NNAMDI KANU’S NO CASE SUBMISSION

Kanu

 

By Evans Ufeli Esq

 

When a court rejects a defendant’s no-case submission and orders him to enter his defence, it does not amount to a determination of guilt.

 

Instead, such a ruling means the trial judge has found that the prosecution has adduced sufficient evidence to establish a prima facie case- that is, sufficient material on which a reasonable court could convict if that evidence goes unchallenged.

 

The accused therefore must decide how to respond. Typically there are three paths after the prosecution closes its case: a no-case submission, open the defence, or rest case on prosecution's without calling witnesses.

 

A no-case submission is a powerful procedural weapon.
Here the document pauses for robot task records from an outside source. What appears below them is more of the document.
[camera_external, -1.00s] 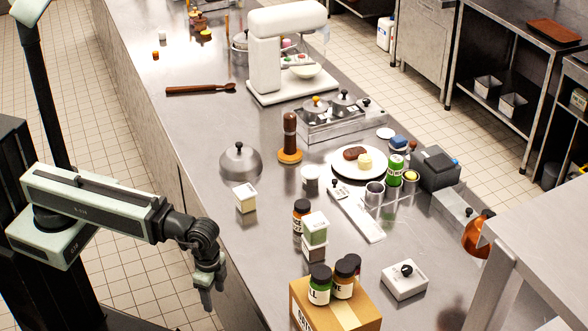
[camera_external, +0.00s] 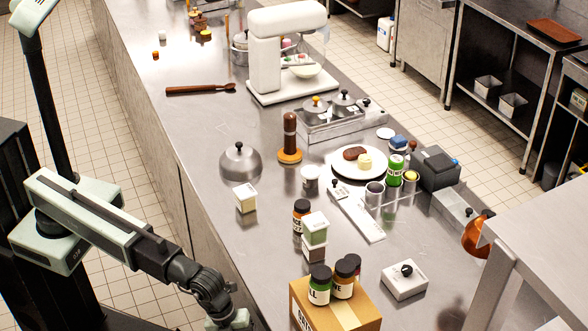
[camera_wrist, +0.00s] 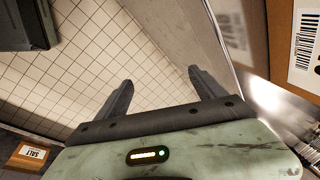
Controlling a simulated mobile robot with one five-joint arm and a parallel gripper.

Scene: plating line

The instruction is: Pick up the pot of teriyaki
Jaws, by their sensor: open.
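No label that I can read says teriyaki, so I cannot tell which container is that pot. Lidded metal pots (camera_external: 315,109) sit in a steel rack on the bench. Near the front, dark-lidded jars (camera_external: 319,287) stand on a cardboard box (camera_external: 349,312). Another dark jar (camera_external: 301,215) stands behind, beside stacked square tubs (camera_external: 315,229). My gripper (camera_wrist: 160,78) is open, with nothing between its fingers. It is over the tiled floor beside the bench. In the external view it is at the bottom edge, its fingers cut off, left of the cardboard box.
A metal dome (camera_external: 240,162) and a cream tub (camera_external: 245,198) stand near the bench's left edge. The wrist view shows a box marked SALT (camera_wrist: 33,155).

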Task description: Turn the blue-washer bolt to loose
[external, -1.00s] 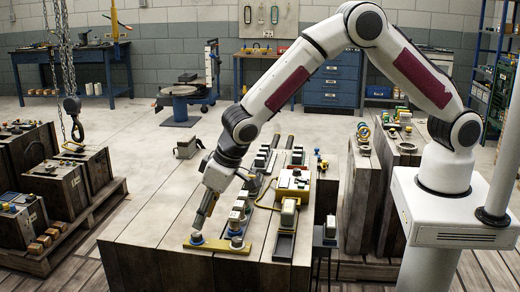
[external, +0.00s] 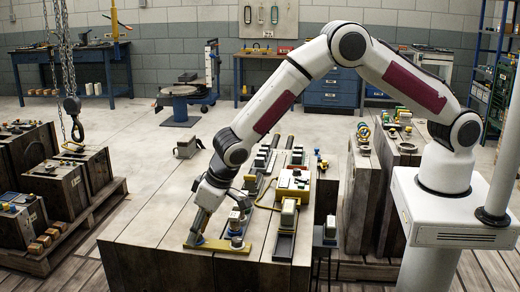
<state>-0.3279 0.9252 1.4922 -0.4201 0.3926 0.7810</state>
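A flat yellow bar (external: 216,245) lies near the front edge of the wooden block top. At its left end is the blue-washer bolt (external: 192,241), small and mostly covered by my gripper. My gripper (external: 195,236) points down at this bolt, with its fingertips at or just over it. I cannot tell whether the fingers touch or close on the bolt; the gap between them is too small to see. A second bolt-like fitting (external: 236,243) stands on the bar's right part, apart from my gripper. The turn position of the blue-washer bolt cannot be read.
Grey-topped fittings (external: 237,222) stand close right of my gripper. A yellow box (external: 293,183) and a dark rail with a pale block (external: 288,213) lie further right. The wooden top (external: 150,225) left of the bar is clear. A chain hook (external: 74,120) hangs at far left.

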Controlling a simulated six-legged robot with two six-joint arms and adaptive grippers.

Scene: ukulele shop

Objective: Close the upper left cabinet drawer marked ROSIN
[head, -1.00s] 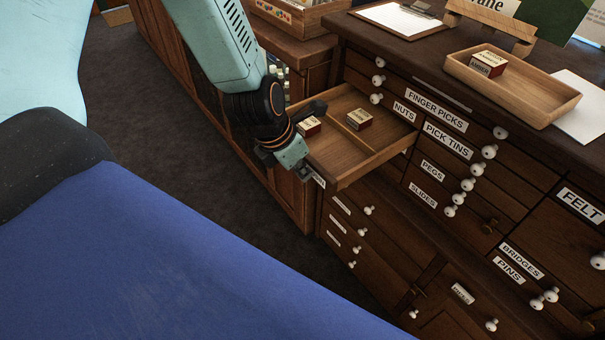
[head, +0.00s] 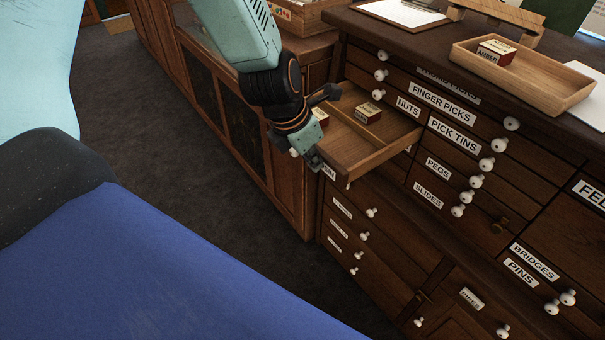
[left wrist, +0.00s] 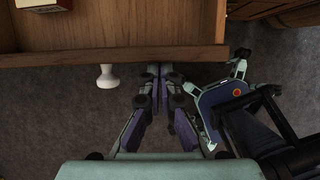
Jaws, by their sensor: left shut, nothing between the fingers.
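The ROSIN drawer (head: 375,163) stands pulled out from the upper left of the dark wooden cabinet. Only the end of its front label (head: 329,171) shows; my gripper hides the rest. Small boxes lie inside, one (head: 367,113) in clear view and one partly hidden. My left gripper (head: 317,163) is shut and empty in front of the drawer's front. In the left wrist view, the closed fingertips (left wrist: 160,68) point at the drawer front (left wrist: 120,58), right of its white knob (left wrist: 107,77). I cannot tell whether they touch. My right gripper is not seen.
Closed drawers with white knobs, such as NUTS (head: 408,106) and PICK TINS (head: 453,134), are beside the open one. A wooden tray (head: 535,88) with a small box (head: 496,52) stands on the cabinet top. Carpet (head: 190,175) is clear in front of the cabinets.

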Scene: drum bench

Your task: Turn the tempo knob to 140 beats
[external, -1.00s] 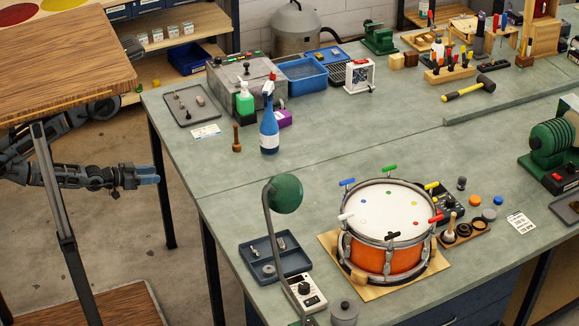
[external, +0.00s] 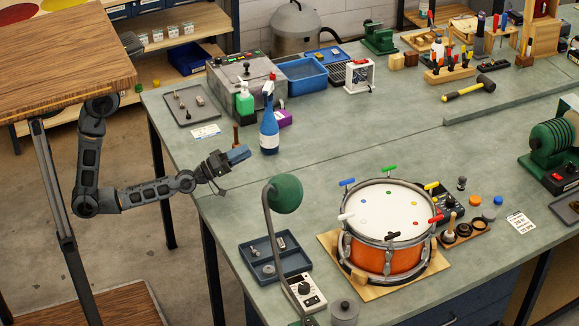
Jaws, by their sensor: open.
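A small metronome-like box (external: 308,292) with a light face and a dark round knob (external: 304,289) sits near the bench's front left edge, beside the base of the green lamp. Another dark control box (external: 449,208) with knobs stands behind the drum, partly hidden by it. I cannot read a tempo number on either one.
The green lamp (external: 287,194) on its bent stem rises over the light-faced box. A grey tray (external: 259,243) lies behind that box, the orange drum (external: 383,252) to its right. A blue spray bottle (external: 269,133) stands near my gripper. The bench middle is clear.

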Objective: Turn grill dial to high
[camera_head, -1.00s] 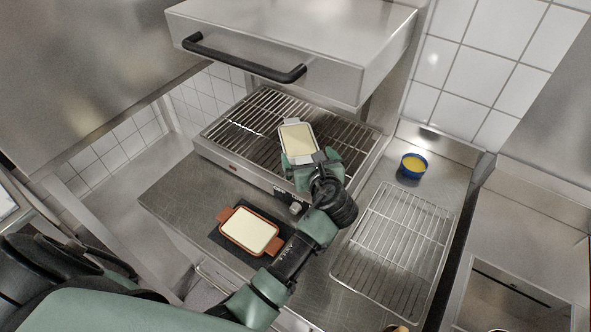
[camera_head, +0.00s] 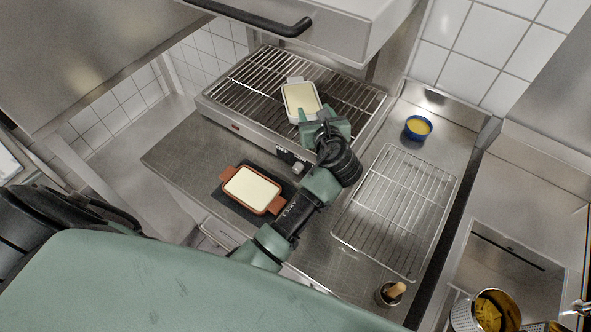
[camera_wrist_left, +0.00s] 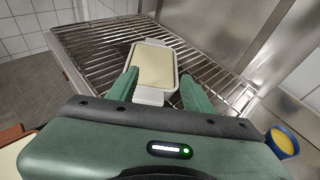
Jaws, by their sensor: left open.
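The grill (camera_head: 240,130) is a steel unit with a wire rack and a raised hood above it. Its dial (camera_head: 298,167) is a small knob on the front panel beside dark markings, just left of my left wrist; its setting is too small to read. My left gripper (camera_head: 320,122) is over the front of the rack, at the near end of a white dish (camera_head: 301,101) with pale yellow filling. In the left wrist view its open fingers (camera_wrist_left: 155,90) stand either side of the dish's near handle, and the dish (camera_wrist_left: 153,66) rests on the rack. My right gripper is not seen.
An orange-brown dish (camera_head: 251,189) sits on a dark slate on the counter. A wire cooling rack (camera_head: 398,210) lies to the right, with a blue bowl (camera_head: 418,128) behind it. The hood handle (camera_head: 255,18) hangs above the grill. A small pot (camera_head: 391,293) stands at the front.

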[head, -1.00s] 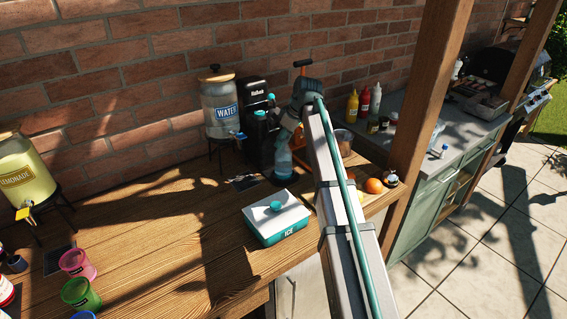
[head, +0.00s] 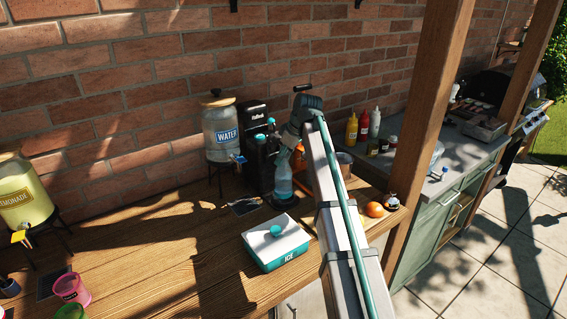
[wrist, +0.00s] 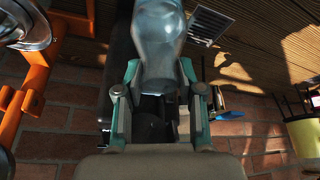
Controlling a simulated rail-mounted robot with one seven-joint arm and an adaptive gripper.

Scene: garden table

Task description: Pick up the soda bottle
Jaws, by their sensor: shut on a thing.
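The soda bottle (head: 283,182) is clear and pale blue. It is upright at the front of the black soda maker (head: 257,160), near its dark base; I cannot tell whether it touches that base. My gripper (head: 287,153) is at the bottle's upper part, partly hidden by my arm. In the wrist view the bottle (wrist: 160,42) lies between the two teal fingers of my gripper (wrist: 158,88), which are shut on it. The bottle's neck is in shadow there, and its far end is cut off by the picture's edge.
A water dispenser (head: 221,128) stands left of the soda maker. An ice box (head: 277,245) sits in front. An orange juicer (wrist: 40,75) is close beside my gripper in the wrist view. Oranges (head: 375,209) lie at the right. The wooden table (head: 160,245) is clear at centre left.

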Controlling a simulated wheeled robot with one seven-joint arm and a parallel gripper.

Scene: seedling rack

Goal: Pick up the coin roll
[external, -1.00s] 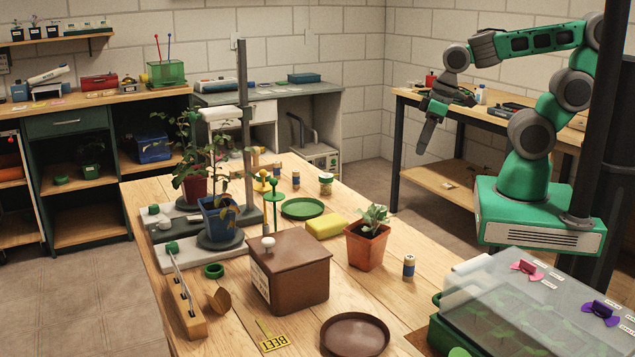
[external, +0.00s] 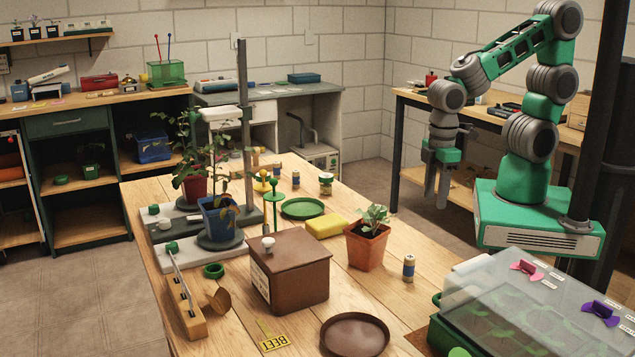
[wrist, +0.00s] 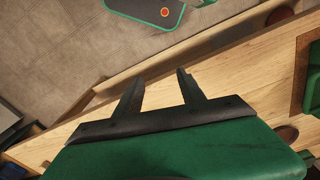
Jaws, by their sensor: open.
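Small tan and blue cylinders stand on the wooden table; the one at the right edge (external: 409,267) stands upright beside the potted seedling, and another (external: 296,180) stands farther back. Either could be the coin roll; I cannot tell which from their look. My gripper (external: 436,200) points down, open and empty, off the right side of the table and well apart from the cylinders. In the wrist view my gripper's two dark fingers (wrist: 160,76) are spread with nothing between them. I make out no such cylinder in that view.
A terracotta pot (external: 366,249) with a seedling, a brown box (external: 288,281), a yellow sponge (external: 325,226) and a brown saucer (external: 327,343) crowd the table. A clear-lidded green propagator (external: 520,295) stands at the front right. A workbench (external: 415,98) is behind my arm.

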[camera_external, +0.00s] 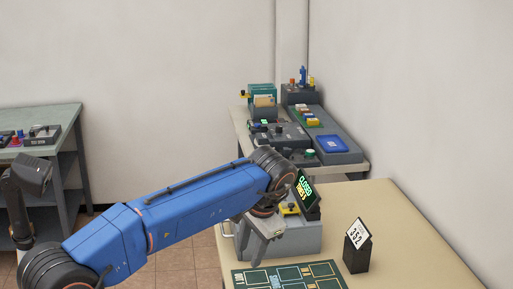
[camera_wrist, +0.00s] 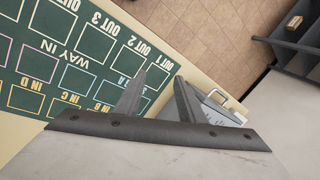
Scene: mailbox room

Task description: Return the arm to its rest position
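My blue arm (camera_external: 180,216) reaches from the lower left across to the tan table. My gripper (camera_external: 257,250) points down above the table, next to the grey box and near the green mat. In the wrist view my gripper (camera_wrist: 160,92) has its two fingers apart, with nothing between them. The fingertips appear over the mat's edge and the grey box.
A green marked mat (camera_external: 290,277) lies on the tan table (camera_external: 392,220). A grey box (camera_external: 300,238) with a lit display (camera_external: 304,191) stands there, beside a black stand with a number card (camera_external: 357,235). A grey bench (camera_external: 352,167) with devices is behind; another table (camera_external: 62,118) is at left.

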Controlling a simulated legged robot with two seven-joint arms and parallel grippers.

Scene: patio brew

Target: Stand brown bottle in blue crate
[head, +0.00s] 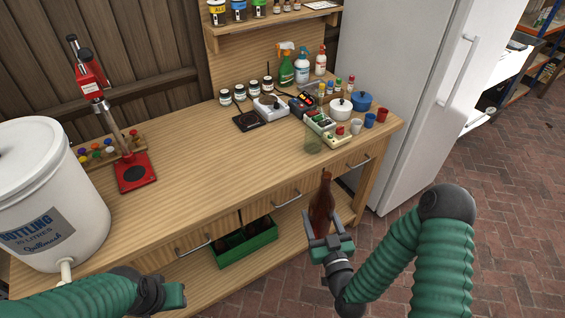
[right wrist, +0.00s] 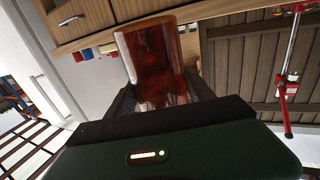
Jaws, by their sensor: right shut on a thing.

When the defence argues no case to answer, it asks the court to discharge the accused because the prosecution’s evidence, even if accepted, is legally insufficient to ground a conviction.

 

If the court upholds that submission, the accused is acquitted at that stage and the matter ends unless the prosecution appeals. If the court rejects the submission, as in the Kanu's case, the judge is merely saying there is enough evidence to require the accused to answer it; the accused is not convicted and retains the presumption of innocence.

 

The second option is to open the accused’s defence. This means calling witnesses, presenting documents or other evidence, and, if the accused chooses, giving oral testimony. Opening a defence allows the accused to directly challenge the prosecution’s case, explain, rebut or contextualise the evidence, and advance an alternative narrative. The task is strategic and often involves deciding whether the accused should take the stand — a decision with potential benefits and risks, including cross-examination.

 

The defence counsel will typically weigh the strength of the prosecution’s evidence, the credibility advantages of testimony, and the possible exposure that giving evidence might create.

 

The third option is to rest one’s case on the prosecution's without calling any witnesses. In some circumstances, this can be a sensible tactical choice: if the prosecution’s case is weak on its own, the accused can rely on the judge to find reasonable doubt from the prosecution’s evidence and the defence’s submissions. Resting without presenting affirmative evidence also avoids cross-examination risks and keeps the defence’s theory focused on undermining the prosecution’s proofs.

 

Public commentary often misreads procedural rulings as verdicts, but the presumption of innocence and the burden of proof remain live until final judgement. Observers should avoid treating interim orders as final outcomes and allow the legal process, including possible appeals, to run its course before drawing conclusions.